Tak kalah pentingnya adalah bidang kesehatan. Kesehatan mental dan psikologi menjadi bidang yang mendapat tautan paling besar pada program ini. Mengurangi kecanduan terhadap gawai merupakan pekerjaan rumah besar para pemangku kepentingan bidang kesehatan dan psikologi. Ramainya kasus anak masuk rumah sakit jiwa karena adiksi internet dan permainan virtual menjadi kegelisahan yang besar. Belum lagi kasus-kasus kriminal yang timbul dari permasalahan adiksi. Ini menjadi penting untuk ditindak dengan serius.
Sekolah terus kapan bermain?
Pendidikan memang menjadi hal yang sangat berharga di masyarakat. Pendidikan menjadi sesuatu yang sangat penting sehingga setiap anak harus mengenyam pendidikan. Baik di kota maupun di desa, gaung semangat pendidikan telah menjadi rasa yang wajib ada di setiap insan.
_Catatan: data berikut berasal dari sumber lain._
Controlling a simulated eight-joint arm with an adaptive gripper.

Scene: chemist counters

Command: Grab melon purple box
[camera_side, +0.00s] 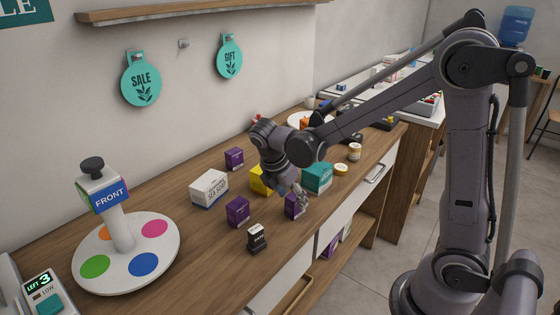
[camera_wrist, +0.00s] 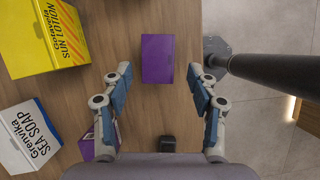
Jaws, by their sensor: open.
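Three small purple boxes show in the side view, and I cannot read which is melon. One purple box (camera_side: 292,206) stands under my gripper (camera_side: 299,191), partly covered by its fingers. In the wrist view a purple box (camera_wrist: 158,58) lies centred between and just beyond the two open fingertips, with nothing held. A purple box (camera_wrist: 87,146) also shows at lower left in the wrist view, partly hidden by the left finger.
A white Sea Soap box (camera_side: 209,188), a yellow Sun Lotion box (camera_wrist: 43,37) and a teal box (camera_side: 317,178) stand around the purple boxes. A small black item (camera_side: 257,238) is near the front edge. A white round stand (camera_side: 127,252) is at left.

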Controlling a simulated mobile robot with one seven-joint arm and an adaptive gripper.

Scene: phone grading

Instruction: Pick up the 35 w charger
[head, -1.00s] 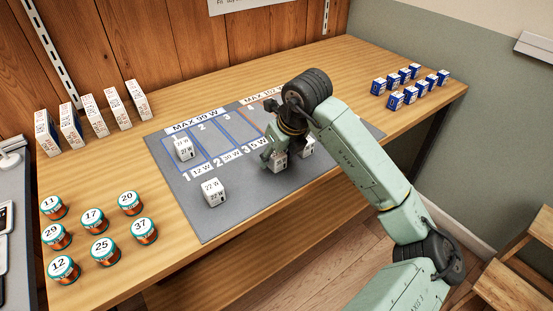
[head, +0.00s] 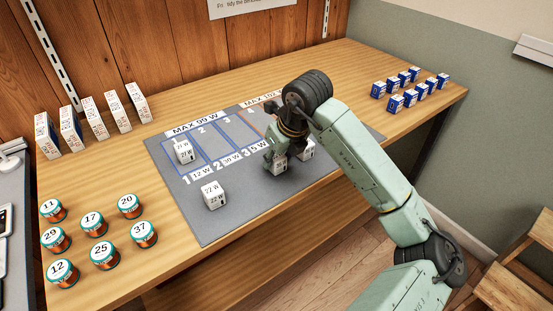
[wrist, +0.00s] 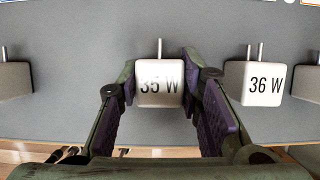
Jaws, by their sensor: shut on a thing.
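The 35 W charger (wrist: 160,87) is a small white block with metal prongs, between my gripper's fingers in the wrist view. My gripper (wrist: 160,100) is shut on it, with purple pads at its two sides. I cannot tell whether the charger is touching the mat. The 36 W charger (wrist: 262,83) stands just to the right, apart from the gripper.
The grey mat (head: 240,210) has marked lanes. A 22 W charger (head: 214,194) and a 27 W charger (head: 184,152) stand on it to the left. Several numbered round cans (head: 93,222), white boxes (head: 95,120) and blue boxes (head: 395,103) stand on the wooden table (head: 330,70).

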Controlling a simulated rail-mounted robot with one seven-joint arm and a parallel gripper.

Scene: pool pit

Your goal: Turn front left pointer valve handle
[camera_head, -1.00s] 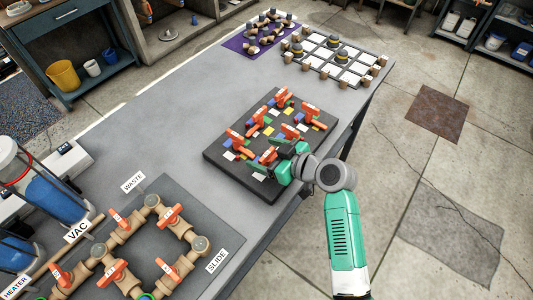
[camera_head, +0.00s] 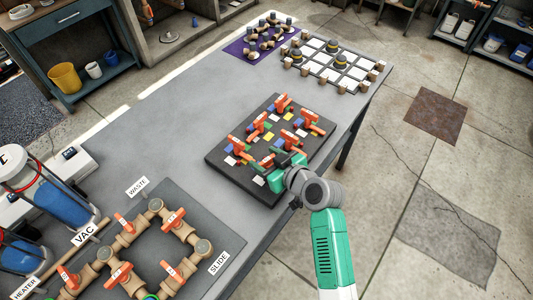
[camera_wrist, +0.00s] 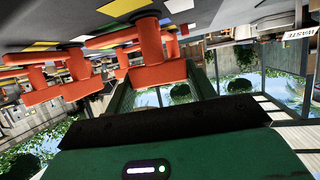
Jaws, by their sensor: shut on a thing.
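A dark board (camera_head: 222,172) on the grey table carries two rows of orange pointer valve handles and small coloured squares. The front left pointer valve handle (camera_head: 266,162) is at the board's near corner, partly hidden by my gripper (camera_head: 284,160). My green gripper is shut on this handle, reaching in from the right. In the wrist view the orange handle (camera_wrist: 160,74) sits between the green fingers (camera_wrist: 160,90). Other orange handles (camera_wrist: 50,92) stand to its left there. How far the held handle is turned is hard to tell.
Neighbouring orange handles (camera_head: 293,138) stand close beside my gripper. At the lower left, a pipe panel (camera_head: 205,280) has orange-handled valves. A tray with a white grid (camera_head: 330,62) and a purple mat (camera_head: 233,48) lie at the table's far end. The floor to the right is clear.
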Pendidikan, sejak jaman penjajahan telah menjadi tolok ukur kualitas manusia. Bangsa kita mudah terjajah dan diadu domba karena sebagian besar kurang mendapat pendidikan yang layak. Hingga beberapa putra putri bangsa bertekad untuk sebisanya mengenyam pendidikan bahkan hingga ke negara lain. Tekadnya kembali ke Nusantara untuk mendidik bangsanya agar menjadi bangsa yang maju.
Dewasa ini pendidikan erat kaitannya dengan sekolah. Semakin kesini, semakin maju pendidikan di negeri ini yang diejawantahkan sebagai sekolah. Sekolah merupakan entitas yang valid untuk menjadi ukuran keberpendidikannya seorang anak. Lebih lanjut sekolah menjadi formal dengan adanya sistem kurikulum dan pengajaran. Hadir pula ruang yang ditutup oleh empat sisi tembok dan sekadarnya ada pintu sebagai jalan masuk para pembelajar di ruang tersebut. Ada bangku, ada kursi, ada papan tulis, ada yang duduk memperhatikan, ada yang berdiri menerangkan, lahirlah sebuah sistem belajar formal yang semua harus serba teratur dan seragam.
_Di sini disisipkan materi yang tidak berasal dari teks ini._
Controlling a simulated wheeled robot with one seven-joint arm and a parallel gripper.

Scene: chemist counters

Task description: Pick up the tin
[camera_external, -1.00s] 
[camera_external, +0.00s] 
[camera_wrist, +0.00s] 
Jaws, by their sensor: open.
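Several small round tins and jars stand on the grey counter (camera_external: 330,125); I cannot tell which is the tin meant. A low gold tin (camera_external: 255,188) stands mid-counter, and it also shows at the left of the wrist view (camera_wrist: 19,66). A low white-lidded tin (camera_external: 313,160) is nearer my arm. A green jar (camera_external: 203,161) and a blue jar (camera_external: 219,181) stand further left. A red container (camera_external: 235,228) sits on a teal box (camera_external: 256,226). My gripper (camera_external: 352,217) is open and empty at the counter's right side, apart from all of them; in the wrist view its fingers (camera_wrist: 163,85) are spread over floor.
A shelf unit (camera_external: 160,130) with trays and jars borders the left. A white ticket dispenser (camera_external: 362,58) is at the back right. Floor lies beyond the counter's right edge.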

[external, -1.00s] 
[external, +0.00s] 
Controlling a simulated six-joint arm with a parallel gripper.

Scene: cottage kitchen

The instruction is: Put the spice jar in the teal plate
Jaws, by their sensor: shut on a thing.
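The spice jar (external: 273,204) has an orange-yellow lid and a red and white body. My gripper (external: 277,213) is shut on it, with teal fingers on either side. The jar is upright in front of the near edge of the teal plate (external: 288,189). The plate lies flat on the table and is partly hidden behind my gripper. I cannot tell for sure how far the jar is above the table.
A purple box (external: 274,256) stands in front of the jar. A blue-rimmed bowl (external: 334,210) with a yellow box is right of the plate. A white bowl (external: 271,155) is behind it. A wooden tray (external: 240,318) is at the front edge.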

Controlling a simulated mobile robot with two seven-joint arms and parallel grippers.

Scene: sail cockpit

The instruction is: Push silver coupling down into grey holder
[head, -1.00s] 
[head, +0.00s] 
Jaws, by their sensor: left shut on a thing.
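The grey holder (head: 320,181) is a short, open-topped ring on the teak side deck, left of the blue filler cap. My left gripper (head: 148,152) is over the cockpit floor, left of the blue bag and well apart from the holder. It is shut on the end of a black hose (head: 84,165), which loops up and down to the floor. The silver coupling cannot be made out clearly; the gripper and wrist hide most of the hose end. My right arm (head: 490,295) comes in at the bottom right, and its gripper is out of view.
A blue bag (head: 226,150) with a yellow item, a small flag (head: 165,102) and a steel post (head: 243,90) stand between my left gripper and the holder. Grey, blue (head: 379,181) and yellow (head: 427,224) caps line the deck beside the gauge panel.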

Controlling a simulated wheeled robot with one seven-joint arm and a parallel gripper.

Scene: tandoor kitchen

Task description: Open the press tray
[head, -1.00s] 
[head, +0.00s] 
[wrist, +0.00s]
Umumnya belajar dalam sistem tersebut dimulai pukul 07.00 dan diakhiri pukul 12.00. bahkan jika diberi tambahan label Full Day School , belajarnya akan berakhir sore hari pukul 16.00. Setiap hari itu yang dilakukan anak-anak sedunia selama senin hingga jumat/sabtu. Minggu adalah hari bebas bagi anak-anak. Entah kenapa sistem yang seperti itu amat memenjara anak-anak, buktinya jam istirahat dan jam pulang adalah momentum teriak, kebebasan, dan sukacita para pembelajar. Kenapa bukan belajarnya yang jadi sukacita? Belajar dalam sistem sekolah formal menjadi kewajiban yang tak pernah dikreasikan. Sifatnya yang wajib dan membuat semua anak harus patuh menjalaninya membuat sistem ini tak pernah berinovasi dan tetap menjadi belenggu cara belajar.
Sekolah tertentu yang tak memiliki pandangan lain selain kemajuan akademis dan perburuan kualitas nilai rapor bahkan menambah jam belajar. Terutama bagi siswa kelas akhir yang harus menjalani penilaian akhir dengan kemasan “ujian nasional”. Jam belajar harus ditambah untuk menggenjot nilai akademis. Ada beberapa sekolah yang justru mematok harga paksaan untuk tambahan jam belajar tersebut. Celakanya mempergunakan guru, tenaga, buku, dan cara belajar yang sama. Ini belum ditambah dengan tugas mengerjakan soal, LKS, praktikum, dan lain sebagainya. Di Indonesia, “Pekerjaan Rumah” atau yang populer sebagai PR, sangat favorit dilemparkan guru kepada siswa.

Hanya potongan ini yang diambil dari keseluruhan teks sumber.